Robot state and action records
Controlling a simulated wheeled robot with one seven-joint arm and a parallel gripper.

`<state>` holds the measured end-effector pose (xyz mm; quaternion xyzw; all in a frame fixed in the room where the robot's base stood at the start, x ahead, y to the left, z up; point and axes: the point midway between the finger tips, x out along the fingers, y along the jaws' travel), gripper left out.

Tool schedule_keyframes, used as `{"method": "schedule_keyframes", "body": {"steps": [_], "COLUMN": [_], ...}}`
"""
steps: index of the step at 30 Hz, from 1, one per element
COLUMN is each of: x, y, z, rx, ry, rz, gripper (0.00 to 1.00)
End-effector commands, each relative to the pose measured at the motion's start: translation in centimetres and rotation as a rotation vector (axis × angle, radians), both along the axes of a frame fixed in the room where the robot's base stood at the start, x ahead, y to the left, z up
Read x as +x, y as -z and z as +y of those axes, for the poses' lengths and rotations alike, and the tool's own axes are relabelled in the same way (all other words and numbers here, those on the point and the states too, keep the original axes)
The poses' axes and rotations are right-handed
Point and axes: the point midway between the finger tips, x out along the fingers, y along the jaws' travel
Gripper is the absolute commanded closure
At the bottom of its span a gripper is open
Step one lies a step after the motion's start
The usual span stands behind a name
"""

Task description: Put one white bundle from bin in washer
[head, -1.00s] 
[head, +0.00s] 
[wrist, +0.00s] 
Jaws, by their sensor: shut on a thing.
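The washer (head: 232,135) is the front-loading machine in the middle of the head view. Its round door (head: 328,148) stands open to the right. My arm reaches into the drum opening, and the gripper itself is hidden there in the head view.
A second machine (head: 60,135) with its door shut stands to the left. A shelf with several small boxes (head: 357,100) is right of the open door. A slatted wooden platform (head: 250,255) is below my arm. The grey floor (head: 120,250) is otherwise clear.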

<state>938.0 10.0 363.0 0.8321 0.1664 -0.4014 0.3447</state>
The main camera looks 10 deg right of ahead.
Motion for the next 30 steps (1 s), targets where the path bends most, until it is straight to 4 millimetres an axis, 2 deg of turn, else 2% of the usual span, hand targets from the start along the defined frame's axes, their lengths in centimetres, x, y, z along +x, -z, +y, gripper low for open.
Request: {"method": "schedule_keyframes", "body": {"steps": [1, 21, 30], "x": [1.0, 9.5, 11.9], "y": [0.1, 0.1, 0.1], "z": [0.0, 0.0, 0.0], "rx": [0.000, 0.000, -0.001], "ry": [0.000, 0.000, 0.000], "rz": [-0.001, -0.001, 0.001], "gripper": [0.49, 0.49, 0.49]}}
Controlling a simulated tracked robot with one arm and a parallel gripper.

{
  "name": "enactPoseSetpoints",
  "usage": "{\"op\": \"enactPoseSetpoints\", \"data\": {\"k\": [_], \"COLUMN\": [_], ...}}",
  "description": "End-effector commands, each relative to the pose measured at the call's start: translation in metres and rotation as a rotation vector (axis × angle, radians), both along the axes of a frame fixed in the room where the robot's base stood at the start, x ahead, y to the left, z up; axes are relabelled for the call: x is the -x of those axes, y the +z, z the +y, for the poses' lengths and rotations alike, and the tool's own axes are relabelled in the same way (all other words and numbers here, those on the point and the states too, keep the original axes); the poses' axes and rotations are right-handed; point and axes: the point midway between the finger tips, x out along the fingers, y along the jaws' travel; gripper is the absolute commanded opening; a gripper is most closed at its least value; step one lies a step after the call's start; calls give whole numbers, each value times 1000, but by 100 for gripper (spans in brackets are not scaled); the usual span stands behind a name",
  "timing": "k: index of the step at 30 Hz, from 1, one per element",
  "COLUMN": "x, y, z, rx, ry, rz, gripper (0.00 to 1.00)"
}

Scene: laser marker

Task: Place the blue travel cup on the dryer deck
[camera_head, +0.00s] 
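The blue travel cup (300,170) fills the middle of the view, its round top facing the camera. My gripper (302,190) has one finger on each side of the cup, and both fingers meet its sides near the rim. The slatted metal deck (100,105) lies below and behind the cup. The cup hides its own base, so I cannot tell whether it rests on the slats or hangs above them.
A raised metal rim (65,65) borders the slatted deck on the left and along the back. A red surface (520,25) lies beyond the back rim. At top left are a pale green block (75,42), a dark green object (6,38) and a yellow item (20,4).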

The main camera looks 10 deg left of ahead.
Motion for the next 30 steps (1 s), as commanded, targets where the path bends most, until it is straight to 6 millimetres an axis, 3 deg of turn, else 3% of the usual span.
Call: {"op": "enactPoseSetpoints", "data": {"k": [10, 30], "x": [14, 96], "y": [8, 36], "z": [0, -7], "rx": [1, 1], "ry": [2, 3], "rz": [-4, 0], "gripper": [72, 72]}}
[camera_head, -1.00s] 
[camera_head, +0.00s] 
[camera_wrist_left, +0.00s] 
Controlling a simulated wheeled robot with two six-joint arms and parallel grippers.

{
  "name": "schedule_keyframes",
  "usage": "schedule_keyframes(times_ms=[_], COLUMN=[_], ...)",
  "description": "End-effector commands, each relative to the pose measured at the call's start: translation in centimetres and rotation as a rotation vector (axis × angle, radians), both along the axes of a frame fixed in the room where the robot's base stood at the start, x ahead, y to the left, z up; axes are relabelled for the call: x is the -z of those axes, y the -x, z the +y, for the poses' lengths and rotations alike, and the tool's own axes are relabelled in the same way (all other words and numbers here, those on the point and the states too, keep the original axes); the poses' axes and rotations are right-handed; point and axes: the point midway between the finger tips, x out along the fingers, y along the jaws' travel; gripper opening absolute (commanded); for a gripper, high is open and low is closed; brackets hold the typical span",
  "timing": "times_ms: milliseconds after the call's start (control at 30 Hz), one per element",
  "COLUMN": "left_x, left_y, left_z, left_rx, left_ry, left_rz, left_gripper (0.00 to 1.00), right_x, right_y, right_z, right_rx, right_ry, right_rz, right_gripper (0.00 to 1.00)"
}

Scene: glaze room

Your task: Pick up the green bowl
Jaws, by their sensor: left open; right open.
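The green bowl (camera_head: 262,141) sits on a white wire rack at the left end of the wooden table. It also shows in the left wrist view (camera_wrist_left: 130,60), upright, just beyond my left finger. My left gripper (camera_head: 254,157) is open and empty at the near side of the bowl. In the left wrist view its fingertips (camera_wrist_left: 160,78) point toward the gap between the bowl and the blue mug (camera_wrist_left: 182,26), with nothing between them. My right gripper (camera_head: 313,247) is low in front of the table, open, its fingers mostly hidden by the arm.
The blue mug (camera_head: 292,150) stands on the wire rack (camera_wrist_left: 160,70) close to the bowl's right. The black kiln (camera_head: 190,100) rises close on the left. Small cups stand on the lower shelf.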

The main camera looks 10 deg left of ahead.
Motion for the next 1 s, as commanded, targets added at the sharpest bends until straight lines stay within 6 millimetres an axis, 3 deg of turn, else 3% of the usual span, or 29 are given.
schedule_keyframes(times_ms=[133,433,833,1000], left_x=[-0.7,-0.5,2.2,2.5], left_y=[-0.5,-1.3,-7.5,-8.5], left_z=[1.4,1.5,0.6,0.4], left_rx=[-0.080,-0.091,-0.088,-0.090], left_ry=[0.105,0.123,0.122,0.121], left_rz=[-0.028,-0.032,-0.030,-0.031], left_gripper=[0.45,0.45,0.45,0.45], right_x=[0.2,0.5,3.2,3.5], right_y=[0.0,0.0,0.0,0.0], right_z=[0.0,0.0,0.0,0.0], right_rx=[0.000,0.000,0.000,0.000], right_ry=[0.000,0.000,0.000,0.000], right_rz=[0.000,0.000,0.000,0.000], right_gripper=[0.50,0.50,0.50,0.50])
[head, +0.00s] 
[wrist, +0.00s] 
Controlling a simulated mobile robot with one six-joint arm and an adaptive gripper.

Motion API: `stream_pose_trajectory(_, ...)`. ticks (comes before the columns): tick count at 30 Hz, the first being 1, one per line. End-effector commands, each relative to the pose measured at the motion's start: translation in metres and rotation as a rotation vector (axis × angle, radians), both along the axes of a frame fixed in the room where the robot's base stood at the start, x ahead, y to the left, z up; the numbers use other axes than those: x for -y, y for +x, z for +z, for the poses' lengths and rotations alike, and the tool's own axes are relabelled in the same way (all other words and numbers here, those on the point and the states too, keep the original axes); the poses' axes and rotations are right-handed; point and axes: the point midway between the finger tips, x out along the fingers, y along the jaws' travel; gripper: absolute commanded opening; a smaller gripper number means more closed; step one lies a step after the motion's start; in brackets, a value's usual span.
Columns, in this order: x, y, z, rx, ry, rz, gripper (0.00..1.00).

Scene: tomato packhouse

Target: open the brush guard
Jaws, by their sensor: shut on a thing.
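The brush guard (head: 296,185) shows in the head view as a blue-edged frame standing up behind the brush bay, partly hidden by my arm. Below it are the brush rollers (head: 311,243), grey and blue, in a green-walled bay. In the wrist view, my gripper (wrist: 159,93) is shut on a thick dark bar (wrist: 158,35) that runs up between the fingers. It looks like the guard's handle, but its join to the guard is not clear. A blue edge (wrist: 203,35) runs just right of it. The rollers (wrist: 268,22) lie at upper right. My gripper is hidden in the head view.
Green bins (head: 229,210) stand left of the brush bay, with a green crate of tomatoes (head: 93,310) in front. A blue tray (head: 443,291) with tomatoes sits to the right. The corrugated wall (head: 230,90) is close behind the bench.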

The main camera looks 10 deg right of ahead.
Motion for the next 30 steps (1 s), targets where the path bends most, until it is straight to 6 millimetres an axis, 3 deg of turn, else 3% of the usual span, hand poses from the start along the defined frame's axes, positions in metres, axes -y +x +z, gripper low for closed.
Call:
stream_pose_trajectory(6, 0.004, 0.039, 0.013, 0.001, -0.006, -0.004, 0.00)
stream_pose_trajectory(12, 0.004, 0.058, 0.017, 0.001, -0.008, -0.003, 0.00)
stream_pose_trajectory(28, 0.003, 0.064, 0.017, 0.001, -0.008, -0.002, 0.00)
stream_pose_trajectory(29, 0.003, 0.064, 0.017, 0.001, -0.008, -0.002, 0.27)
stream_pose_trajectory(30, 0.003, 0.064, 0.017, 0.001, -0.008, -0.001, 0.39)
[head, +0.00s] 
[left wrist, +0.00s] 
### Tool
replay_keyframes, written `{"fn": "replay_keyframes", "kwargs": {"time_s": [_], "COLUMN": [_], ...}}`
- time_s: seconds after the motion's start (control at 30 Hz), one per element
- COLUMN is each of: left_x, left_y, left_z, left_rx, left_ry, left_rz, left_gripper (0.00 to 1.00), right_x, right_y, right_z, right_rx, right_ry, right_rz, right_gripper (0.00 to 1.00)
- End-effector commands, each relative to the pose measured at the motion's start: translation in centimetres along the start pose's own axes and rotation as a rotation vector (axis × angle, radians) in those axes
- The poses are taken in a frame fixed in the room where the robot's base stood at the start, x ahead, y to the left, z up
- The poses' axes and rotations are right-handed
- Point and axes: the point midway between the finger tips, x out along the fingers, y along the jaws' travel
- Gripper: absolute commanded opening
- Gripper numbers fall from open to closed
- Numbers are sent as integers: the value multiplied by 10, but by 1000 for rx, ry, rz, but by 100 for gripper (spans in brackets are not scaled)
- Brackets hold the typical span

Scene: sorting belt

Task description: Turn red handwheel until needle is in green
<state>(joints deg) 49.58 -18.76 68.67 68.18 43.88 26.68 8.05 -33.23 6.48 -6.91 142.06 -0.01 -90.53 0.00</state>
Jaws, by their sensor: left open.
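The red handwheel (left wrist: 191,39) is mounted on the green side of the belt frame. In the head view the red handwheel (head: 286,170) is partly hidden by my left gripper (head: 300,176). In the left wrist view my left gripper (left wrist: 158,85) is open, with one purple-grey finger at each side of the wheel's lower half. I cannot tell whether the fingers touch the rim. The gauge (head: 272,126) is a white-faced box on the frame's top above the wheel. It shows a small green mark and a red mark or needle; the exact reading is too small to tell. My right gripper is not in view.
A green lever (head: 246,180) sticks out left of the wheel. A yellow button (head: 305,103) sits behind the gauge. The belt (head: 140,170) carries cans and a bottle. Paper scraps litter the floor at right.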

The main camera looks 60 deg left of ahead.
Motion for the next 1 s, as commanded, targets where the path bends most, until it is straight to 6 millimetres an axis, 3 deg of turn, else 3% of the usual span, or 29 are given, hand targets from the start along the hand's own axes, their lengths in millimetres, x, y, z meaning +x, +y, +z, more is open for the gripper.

— Goal of the exercise —
Out of the records, collect only those lines that contain the string "more".

— Expected answer —
Motion API: `stream_pose_trajectory(_, ...)`. ticks (comes before the columns): tick count at 30 Hz, the first being 1, one per line. End-effector commands, each relative to the pose measured at the motion's start: translation in metres and rotation as a rotation vector (axis × angle, radians), both along the axes of a frame fixed in the room where the robot's base stood at the start, x ahead, y to the left, z up; the numbers use other axes than those: x for -y, y for +x, z for +z, for the poses' lengths and rotations alike, and the tool's own axes are relabelled in the same way (all other words and numbers here, those on the point and the states too, keep the original axes); the poses' axes and rotations are right-handed; point and axes: the point midway between the finger tips, x out along the fingers, y along the jaws' travel; gripper: absolute commanded opening; a smaller gripper number means more closed; step one lies a step after the motion's start; in brackets, a value's usual span.
Motion for the next 1 s, as commanded, targets where the path bends most, until it is straight to 6 millimetres an axis, 3 deg of turn, else 3% of the usual span, or 29 are given, hand targets from the start along the hand's own axes, their lengths in millimetres, x, y, z meaning +x, +y, +z, more is open for the gripper.

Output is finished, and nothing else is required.